By Nick Starkov
KYIV (Reuters) – Ukraine said on Monday its troops were still holding out in a brutal fight for Bakhmut, while Washington said that even if the eastern city should fall to a Russian offensive, it would not necessarily give Moscow momentum in the war.
In the latest sign of a feud between Russia’s military and the Wagner private army leading its Bakhmut assault, Wagner’s boss demanded more ammunition and said his aide had been barred from the military’s operational headquarters.
Russia is trying to encircle Bakhmut to secure what would be its first major gain in more than half a year, at the culmination of a winter offensive that has brought the bloodiest fighting of the war.
The intense battle has depleted both sides’ artillery reserves, with thousands of shells fired daily along the eastern and southern fronts. Kyiv’s European allies are working on a deal to procure more ammunition for the fight.
Ukrainian troops have been reinforcing positions west of Bakhmut in apparent preparation for a possible retreat, but so far appear not to have decided to pull out.
Speaking to reporters in the Middle East, U.S. Defense Secretary Lloyd Austin said he would not predict when or if Ukrainian troops might leave the city, but that its fall “won’t necessarily mean that the Russians have changed the tide of this fight”.
“I think it is more of a symbolic value than it is strategic and operational value,” Austin said.
Moscow says capturing the city would be a step towards its major objective of seizing the full territory of the surrounding Donbas region.
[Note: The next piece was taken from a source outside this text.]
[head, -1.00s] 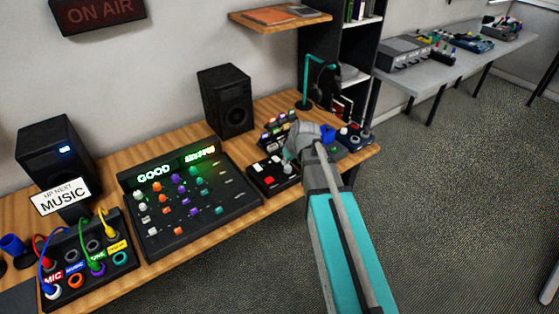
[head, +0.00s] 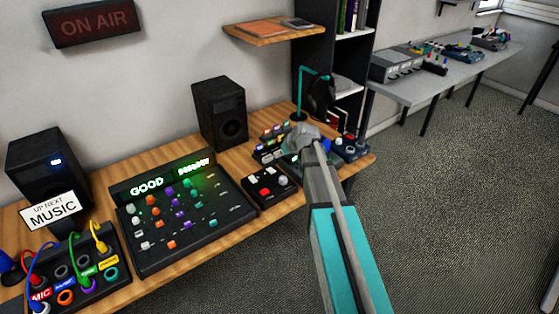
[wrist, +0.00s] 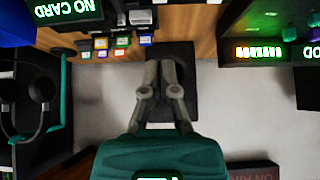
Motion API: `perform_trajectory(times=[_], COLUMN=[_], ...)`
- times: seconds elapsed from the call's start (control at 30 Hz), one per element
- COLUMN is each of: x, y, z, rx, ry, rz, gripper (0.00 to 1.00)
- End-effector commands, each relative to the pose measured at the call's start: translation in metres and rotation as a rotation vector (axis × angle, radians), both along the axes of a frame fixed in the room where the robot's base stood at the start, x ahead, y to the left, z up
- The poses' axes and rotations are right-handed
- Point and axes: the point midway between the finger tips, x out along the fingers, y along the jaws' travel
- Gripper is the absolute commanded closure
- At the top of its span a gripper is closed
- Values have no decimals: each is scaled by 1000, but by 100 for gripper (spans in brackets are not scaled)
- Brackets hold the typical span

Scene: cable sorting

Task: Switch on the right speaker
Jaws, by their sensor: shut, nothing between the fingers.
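The right speaker (head: 220,113) is a black box standing upright at the back of the wooden desk, with no lit light visible on its front. The left speaker (head: 48,165) shows a small blue light. My gripper (head: 298,140) is over the desk to the right of the right speaker in the head view. In the wrist view my gripper (wrist: 160,66) is shut and empty, its fingers in front of the dark right speaker (wrist: 184,85) and hiding part of it. I cannot tell whether they touch it.
A mixing console (head: 185,212) reading GOOD and a small panel with a red button (head: 268,188) lie on the desk. A teal stand with headphones (head: 303,92) is behind my gripper. A shelf (head: 272,34) hangs above.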

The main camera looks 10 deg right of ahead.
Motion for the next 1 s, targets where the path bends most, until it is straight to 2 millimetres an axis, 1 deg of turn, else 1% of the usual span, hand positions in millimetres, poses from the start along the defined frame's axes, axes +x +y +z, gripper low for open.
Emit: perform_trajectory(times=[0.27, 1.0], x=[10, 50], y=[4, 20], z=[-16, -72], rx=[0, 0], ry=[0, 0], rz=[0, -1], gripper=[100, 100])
Kyiv says Russia’s losses in trying to seize a city reduced to rubble could determine the future course of the war by destroying combat power ahead of decisive battles later this year.
Volodymyr Nazarenko, a Ukrainian commander in Bakhmut, said there had been no order to retreat and “the defence is holding”, albeit in grim conditions.
“The situation in Bakhmut and around it is utter hell, as it is on the entire eastern front,” Nazarenko said in a video posted on Telegram.
President Volodymyr Zelenskiy’s office said he had discussed the operation on Monday with his chief of the general staff and commander of ground forces, who both “spoke in favour of continuing the defensive operation and further strengthening positions in Bakhmut”.
Yevgeny Prigozhin, the Wagner boss who sent tens of thousands of convicts recruited from Russian prisons into battle around Bakhmut, issued the latest in a barrage of statements that have deepened his rift with Russia’s top brass.
Prigozhin said he had written a letter on Sunday to the commander of the Ukraine campaign “about the urgent need to allocate ammunition”. On Monday morning he said his representative at operational headquarters had his pass cancelled and had been denied access.
There was no immediate response from the Russian Ministry of Defence. Since the start of this year, the Ukraine campaign has been commanded personally by Russia’s top general, Chief of the General Staff Valery Gerasimov.
Prigozhin claimed last week that his men had practically surrounded Bakhmut. But on Saturday he appeared in a video with a gloomier assessment, warning that the front would collapse should Wagner be forced to retreat – although it was not clear when the video was recorded.
He has accused ministry officials of “treason” for failing to supply adequate ammunition to his forces, something the ministry has denied.
A spokesman for Ukraine’s 10th assault brigade, Mykyta Shandyba, told Ukrainian television “it was clear” Russian forces faced a shortage of ammunition that had limited their advances in Bakhmut.
However, he said Russia’s attacks had intensified in recent days, with groups of 30 people trying to break through Ukrainian defence lines.
“They failed so far,” he said.
Russian Defence Minister Sergei Shoigu, who has kept a low profile for most of the war, has been on a rare visit to his forces in Ukraine in recent days, awarding medals and meeting commanders. On Monday, he visited the eastern city of Mariupol, largely destroyed by Russian forces last year after a months-long siege.
After losing ground throughout the second half of 2022, Russia launched a winter offensive of intense trench warfare, making use of hundreds of thousands of reservists called up late last year.
Apart from Bakhmut, Russia’s offensive has produced no notable gains, failing to seize ground in Luhansk province further north and taking heavy losses in particular around Vuhledar to the south.
Kyiv, for its part, has focused mainly on defence for the last three months, trying to inflict high casualties while preparing for a counter-offensive when new weapons arrive and the muddy ground dries out.
The Institute for War Studies think-tank said it was still not clear whether Ukraine would pull out of Bakhmut or stay on to continue wearing down the Russian force. Either way, Moscow’s offensive appeared to be reaching its high-water mark.
“The likely imminent culmination of the Russian offensive around Bakhmut before or after its fall, the already culminated Russian offensive around Vuhledar, and the stalling Russian offensive in Luhansk Oblast are likely setting robust conditions for a future Ukrainian counteroffensive,” its researchers wrote.